The horizon of Jorge Alemán’s thinking is constituted by a desire to confront two deficiencies that have become commonplace in contemporary political thought. The first calls for radical subjectivation to achieve liberation, and the second, the articulation of psychoanalytical theory as an instrument to move away from certain impasses of social emancipation in a moment where the outside of the capitalist general principle of equivalence has become the reification of itself through negation. Subjectivity and theoretical supplementary negation are what constitutes the frame of today’s so-called “Leftist critical hemisphere,” which has achieved nothing but the fides for those persuaded in the subtleties of the Communist Idea, the Multitude, or the biopolitical subject.
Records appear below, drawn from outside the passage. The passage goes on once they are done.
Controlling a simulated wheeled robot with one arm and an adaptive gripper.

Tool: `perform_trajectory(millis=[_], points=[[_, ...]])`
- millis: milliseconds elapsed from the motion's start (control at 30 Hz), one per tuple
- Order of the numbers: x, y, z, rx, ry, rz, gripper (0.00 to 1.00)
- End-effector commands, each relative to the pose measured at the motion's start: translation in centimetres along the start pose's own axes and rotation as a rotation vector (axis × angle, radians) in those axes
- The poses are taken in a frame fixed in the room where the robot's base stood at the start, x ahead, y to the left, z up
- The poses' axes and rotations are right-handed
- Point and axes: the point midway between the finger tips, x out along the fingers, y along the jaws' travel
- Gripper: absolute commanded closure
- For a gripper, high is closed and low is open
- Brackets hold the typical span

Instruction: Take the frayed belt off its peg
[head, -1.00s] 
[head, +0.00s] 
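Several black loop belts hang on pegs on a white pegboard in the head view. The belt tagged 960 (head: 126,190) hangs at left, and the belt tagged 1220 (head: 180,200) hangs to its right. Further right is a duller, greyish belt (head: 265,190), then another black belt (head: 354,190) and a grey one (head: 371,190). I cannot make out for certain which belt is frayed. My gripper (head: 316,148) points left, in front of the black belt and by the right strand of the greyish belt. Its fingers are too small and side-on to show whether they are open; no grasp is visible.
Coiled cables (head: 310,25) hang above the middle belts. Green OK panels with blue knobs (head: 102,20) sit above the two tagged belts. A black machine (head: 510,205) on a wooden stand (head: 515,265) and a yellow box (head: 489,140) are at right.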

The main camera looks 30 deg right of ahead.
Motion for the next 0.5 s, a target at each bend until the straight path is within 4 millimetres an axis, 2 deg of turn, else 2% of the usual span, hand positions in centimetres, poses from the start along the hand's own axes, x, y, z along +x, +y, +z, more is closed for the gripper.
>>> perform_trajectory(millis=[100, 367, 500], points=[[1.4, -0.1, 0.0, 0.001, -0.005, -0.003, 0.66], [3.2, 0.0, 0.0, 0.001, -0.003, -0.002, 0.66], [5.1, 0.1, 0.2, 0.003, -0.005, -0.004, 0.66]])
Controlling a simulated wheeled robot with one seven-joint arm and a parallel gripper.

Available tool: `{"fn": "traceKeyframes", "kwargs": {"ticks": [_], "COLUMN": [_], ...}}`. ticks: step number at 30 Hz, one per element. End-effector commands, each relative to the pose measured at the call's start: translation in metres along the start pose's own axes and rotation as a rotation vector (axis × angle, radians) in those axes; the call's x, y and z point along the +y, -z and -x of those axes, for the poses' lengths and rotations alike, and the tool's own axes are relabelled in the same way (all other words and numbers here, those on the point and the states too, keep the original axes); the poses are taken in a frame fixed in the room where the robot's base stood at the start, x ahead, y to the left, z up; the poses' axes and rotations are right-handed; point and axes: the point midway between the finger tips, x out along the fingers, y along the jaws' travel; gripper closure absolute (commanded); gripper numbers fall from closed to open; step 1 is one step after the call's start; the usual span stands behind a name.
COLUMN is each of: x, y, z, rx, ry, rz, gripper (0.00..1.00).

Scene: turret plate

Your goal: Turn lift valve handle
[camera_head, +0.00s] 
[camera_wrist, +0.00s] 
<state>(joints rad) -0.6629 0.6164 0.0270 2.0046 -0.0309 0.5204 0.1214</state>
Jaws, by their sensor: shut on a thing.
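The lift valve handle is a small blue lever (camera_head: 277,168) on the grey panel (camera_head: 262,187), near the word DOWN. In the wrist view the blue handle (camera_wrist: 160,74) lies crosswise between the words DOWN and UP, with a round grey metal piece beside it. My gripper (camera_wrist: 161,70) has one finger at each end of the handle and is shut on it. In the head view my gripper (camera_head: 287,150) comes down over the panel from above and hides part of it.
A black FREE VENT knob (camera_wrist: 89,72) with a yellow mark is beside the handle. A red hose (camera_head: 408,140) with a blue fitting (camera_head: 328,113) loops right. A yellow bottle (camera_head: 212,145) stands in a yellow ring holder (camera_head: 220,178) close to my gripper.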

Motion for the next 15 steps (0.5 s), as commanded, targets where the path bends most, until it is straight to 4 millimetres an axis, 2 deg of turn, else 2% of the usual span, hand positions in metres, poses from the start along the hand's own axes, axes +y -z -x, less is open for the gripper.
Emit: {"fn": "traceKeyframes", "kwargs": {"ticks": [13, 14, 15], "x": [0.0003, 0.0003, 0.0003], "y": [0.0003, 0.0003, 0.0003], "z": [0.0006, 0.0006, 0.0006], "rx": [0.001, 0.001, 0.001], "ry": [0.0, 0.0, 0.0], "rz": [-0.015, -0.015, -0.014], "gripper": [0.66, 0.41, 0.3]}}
The refreshing theoretical import of Alemán’s thinking is, first and foremost, that it radically breaks with all theories of subjectivity that guard the foundation of politics today and their sadistic Master discourse.

Just a couple of days ago at a conversation panel session, a person said to another with all sincerity: “there are times where you have to join the Resistance, and give up European critical theory. There are times where there are no other options.” Putting aside the extreme decisionism that such opinion entails, the surge in the absolute of inclusion through communization is today the logical and linguistic articulation by which nihilism today takes the form of exceptional politics. Renouncing communization, or thinking the common otherwise, is enough for radically expulsing whoever brings to bear the fractures within every order of majoritarian hegemony. Against the possibility of a counter-majoritarian hegemonic undoing (which would only be inverting the demand for a narcissistic and thetic contraction of the sameness, of another community, etc.), Alemán’s Soledad:Común: Políticas en Lacan (Capital Intelectual 2012) proposes a radical suspension from every communitarian closure in favor of a solitude of singular desire against the demand of the Master, the equivalence of capitalist structural differentiation, as well as the economy of salvation that is presupposed in every communitarian interdependence as mass psychology of the political. According to Alemán, what is at stake today is to think the “Common” not as a dispensation of propriety and genus, but in relation to the ontological gap that is irreducible to meaning and representation and that opens itself to “existence” (18).

This ontological indeterminacy brings to divergence the poles of politics and psychoanalysis and displaces the metaphysical subjectivist politicity at the core of leftist subjective productionism in thinkers such as Gilles Deleuze, Antonio Negri and Michael Hardt, and Alain Badiou. The metaphysics of the subject, Alemán reminds us, is still caught up in the Master discourse and logic of identification, unable to properly give an account of the common as that what names the “void space in every social linkage” (25). Of course, the separation of the void that constitutes the unground of the subject’s ontological indeterminacy is to be distinguished from the liberal and Rortyan relativism that articulates the social space vis-à-vis moral good intentions before the Big Other. For Alemán, on the contrary, facing the non-knowledge of the psychoanalytical school is to confront the very void as the essence of every social contract, which fundamentally exposes the singular to its tragic finitude. For Alemán, and this is of major importance, Heidegger and Lacan are two proper names that untie the Master’s discourse towards a destruction of every commonality onto-theologically grounded for a messianic enterprise of liberation. Alemán calls this other than messianic subjectivist politics a “poetical politics,” which he links to the task of thought and the new beginning for politics:

“La tarea del pensar, en el sentido de Heidegger, aquella que ya ha franqueado el plano “ontoteológico” de la misma filosofía, tiene entre sus propósitos la apertura a un acontecimiento epocal que nos entregue las senas de una nueva donación del Ser. A nuestro juicio, si despojamos esta propuesta de sus acentos teológicos, se trata de construir una “poética política” hecha con los mimbres de Freud, Marx, Heidegger, y Lacan.” (38-39).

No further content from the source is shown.